Hey friends,
I’m still relishing in a deep state of loverhood. I am too romantic to only reserve this state of being on the 14th and Pisces season. That in mind, would you come relish with me:
To those of you who are in the Philippines, I am facilitating a gathering called ‘Making the Revolution Delicious’ at Emerging Islands, San Juan, La Union. The gathering is a part of the Eros Retreat, but open to the public. Reach out to Collective Wellness Retreat directly to reserve a spot. See you? :)
What a delight to be a part of Paraluman World’s Not Just For Lovers series! In the series, they explore love more expansively, beyond partnerships and romance. In my audio (with a transcription available in the caption), I shared a love note to the ancestors.
Happy day of Audre Lorde, people. Here’s a photograph of her and Dr. Gloria Joseph, an author, professor, and founder of Sisterhood in Support of Sisters in South Africa:
There’s much to learn about their partnership, as they both seeded and created more than coalitions like the Che Lumumba School for Truth, the Women's Coalition of St. Croix, Sisterhood in Support of Sisters in South Africa, and Doc Loc Apiary, but just imagine the poetry and prose they wrote and weaved together in the name of their love. Audre was Audre because of Gloria.
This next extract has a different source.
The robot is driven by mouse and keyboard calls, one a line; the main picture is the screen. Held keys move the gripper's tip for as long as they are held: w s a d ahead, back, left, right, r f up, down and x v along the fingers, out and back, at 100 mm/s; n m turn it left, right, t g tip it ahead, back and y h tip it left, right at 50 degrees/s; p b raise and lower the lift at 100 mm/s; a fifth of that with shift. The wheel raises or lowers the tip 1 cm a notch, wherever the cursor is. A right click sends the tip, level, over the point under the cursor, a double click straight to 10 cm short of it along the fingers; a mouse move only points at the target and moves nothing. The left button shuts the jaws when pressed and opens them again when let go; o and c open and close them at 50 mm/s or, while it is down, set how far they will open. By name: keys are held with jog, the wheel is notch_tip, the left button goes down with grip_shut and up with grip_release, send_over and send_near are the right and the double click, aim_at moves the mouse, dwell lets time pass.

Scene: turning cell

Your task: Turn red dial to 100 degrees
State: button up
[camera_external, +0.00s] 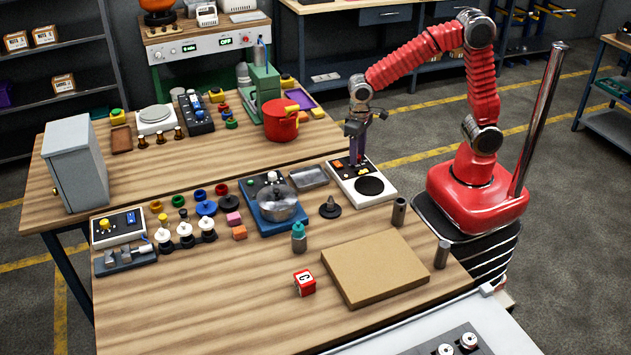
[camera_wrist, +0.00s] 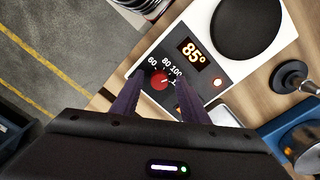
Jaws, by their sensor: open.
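The red dial (camera_wrist: 160,79) is on the white hotplate panel (camera_wrist: 222,70), with printed marks 60, 80 and 100 around it. The display (camera_wrist: 194,53) beside it reads 85°. In the external view the white hotplate (camera_external: 347,170) stands at the right side of the bench, with its black round plate (camera_external: 369,186). My gripper (camera_wrist: 157,90) is open, its two dark fingers reaching over the panel on either side of the dial in the wrist view. It also shows above the hotplate in the external view (camera_external: 357,157). Whether the fingers touch the dial, I cannot tell.
A red pot (camera_external: 281,118) stands behind.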

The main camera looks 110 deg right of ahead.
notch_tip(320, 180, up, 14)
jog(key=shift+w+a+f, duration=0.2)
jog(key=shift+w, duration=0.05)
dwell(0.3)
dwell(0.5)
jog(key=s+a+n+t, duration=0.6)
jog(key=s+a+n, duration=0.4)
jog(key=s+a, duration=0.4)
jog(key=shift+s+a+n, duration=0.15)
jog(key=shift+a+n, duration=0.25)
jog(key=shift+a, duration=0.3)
It is also fruitful to return to a significant portion of Audre’s acceptance speech after being appointed poet laureate of the state of New York in 1991 (more in the documentary A Litany for Survival: The Life and Work of Audre Lorde).
Lorde says:
What does it mean to be a poet in a country where more money per minute is spent on armaments, when we are supposed to be at peace,
than is spent to feed the starving children…
When the price of one stealth bomber, already outmoded, is more than the entire federal appropriation for all the arts in this country?
What does it mean that a Black, lesbian, feminist, warrior, poet, mother is named the state poet of New York? …
It means that we live in a world full of the most intense contradictions.
And we must find ways to use the best we have—ourselves, our work—to bridge those contradictions; to learn the lessons that those contradictions teach.
And that is the work of the poet within each one of us: to envision what has not yet been and to work with every fiber of who we are to make the reality pursuit of those visions irresistible.
Lorde evocatively delivered this speech nearly 34 years ago, yet her words are no less applicable to our lives today. What are our present-day versions of the ‘most intense contradictions,’ especially in relation to our respective proximities to state power? What are the lessons from our current contradictions?
Lorde consistently reminds me that above everyone else, the poet sees these lessons best, because the poet sees the most intense contradiction there is: what is and what could be.
They help others see said contradiction, and build a tolerance around it through metaphor and imagery and rhyme.
The poets then build bridges between what is and what could be, by singing songs and retelling myths and dreaming possibilities. The poets accompany us to our necessary reckonings.. to what could be.
What is your inner poet trying to incite?